>> BEGIN Dataset section

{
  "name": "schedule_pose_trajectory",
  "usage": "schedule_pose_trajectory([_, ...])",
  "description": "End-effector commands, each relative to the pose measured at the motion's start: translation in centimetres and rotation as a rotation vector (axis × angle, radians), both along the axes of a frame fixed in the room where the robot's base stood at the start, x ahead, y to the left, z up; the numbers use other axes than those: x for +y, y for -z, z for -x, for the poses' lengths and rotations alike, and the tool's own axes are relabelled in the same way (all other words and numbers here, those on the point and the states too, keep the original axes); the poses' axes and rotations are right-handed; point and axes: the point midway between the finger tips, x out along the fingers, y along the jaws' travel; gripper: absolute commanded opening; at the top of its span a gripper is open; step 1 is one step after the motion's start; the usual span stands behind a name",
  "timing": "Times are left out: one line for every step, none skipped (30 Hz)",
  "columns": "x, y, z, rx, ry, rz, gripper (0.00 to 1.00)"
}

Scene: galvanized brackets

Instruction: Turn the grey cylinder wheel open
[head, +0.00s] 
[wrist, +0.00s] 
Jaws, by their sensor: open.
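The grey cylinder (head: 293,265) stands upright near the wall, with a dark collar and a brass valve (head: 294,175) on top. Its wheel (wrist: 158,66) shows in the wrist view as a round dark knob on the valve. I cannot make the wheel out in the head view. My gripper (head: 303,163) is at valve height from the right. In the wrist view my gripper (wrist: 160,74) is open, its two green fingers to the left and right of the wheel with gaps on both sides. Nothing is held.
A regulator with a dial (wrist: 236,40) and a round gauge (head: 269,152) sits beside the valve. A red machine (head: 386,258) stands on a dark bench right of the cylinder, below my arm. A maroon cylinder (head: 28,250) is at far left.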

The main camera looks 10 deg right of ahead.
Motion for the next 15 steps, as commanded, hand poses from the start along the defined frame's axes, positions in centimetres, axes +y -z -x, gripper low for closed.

>> END Dataset section

#### [The request]
Retype the material in full. Each word must match.

#### [Answer to this problem]
{
  "name": "schedule_pose_trajectory",
  "usage": "schedule_pose_trajectory([_, ...])",
  "description": "End-effector commands, each relative to the pose measured at the motion's start: translation in centimetres and rotation as a rotation vector (axis × angle, radians), both along the axes of a frame fixed in the room where the robot's base stood at the start, x ahead, y to the left, z up; the numbers use other axes than those: x for +y, y for -z, z for -x, for the poses' lengths and rotations alike, and the tool's own axes are relabelled in the same way (all other words and numbers here, those on the point and the states too, keep the original axes); the poses' axes and rotations are right-handed; point and axes: the point midway between the finger tips, x out along the fingers, y along the jaws' travel; gripper: absolute commanded opening; at the top of its span a gripper is open; step 1 is one step after the motion's start; the usual span stands behind a name",
  "timing": "Times are left out: one line for every step, none skipped (30 Hz)",
  "columns": "x, y, z, rx, ry, rz, gripper (0.00 to 1.00)"
}

Scene: galvanized brackets

Instruction: Turn the grey cylinder wheel open
[head, +0.00s] 
[wrist, +0.00s] 
Jaws, by their sensor: open.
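The grey cylinder (head: 293,265) stands upright near the wall, with a dark collar and a brass valve (head: 294,175) on top. Its wheel (wrist: 158,66) shows in the wrist view as a round dark knob on the valve. I cannot make the wheel out in the head view. My gripper (head: 303,163) is at valve height from the right. In the wrist view my gripper (wrist: 160,74) is open, its two green fingers to the left and right of the wheel with gaps on both sides. Nothing is held.
A regulator with a dial (wrist: 236,40) and a round gauge (head: 269,152) sits beside the valve. A red machine (head: 386,258) stands on a dark bench right of the cylinder, below my arm. A maroon cylinder (head: 28,250) is at far left.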

The main camera looks 10 deg right of ahead.
Motion for the next 15 steps, as commanded, hand poses from the start along the defined frame's axes, positions in centimetres, axes +y -z -x, gripper low for closed.

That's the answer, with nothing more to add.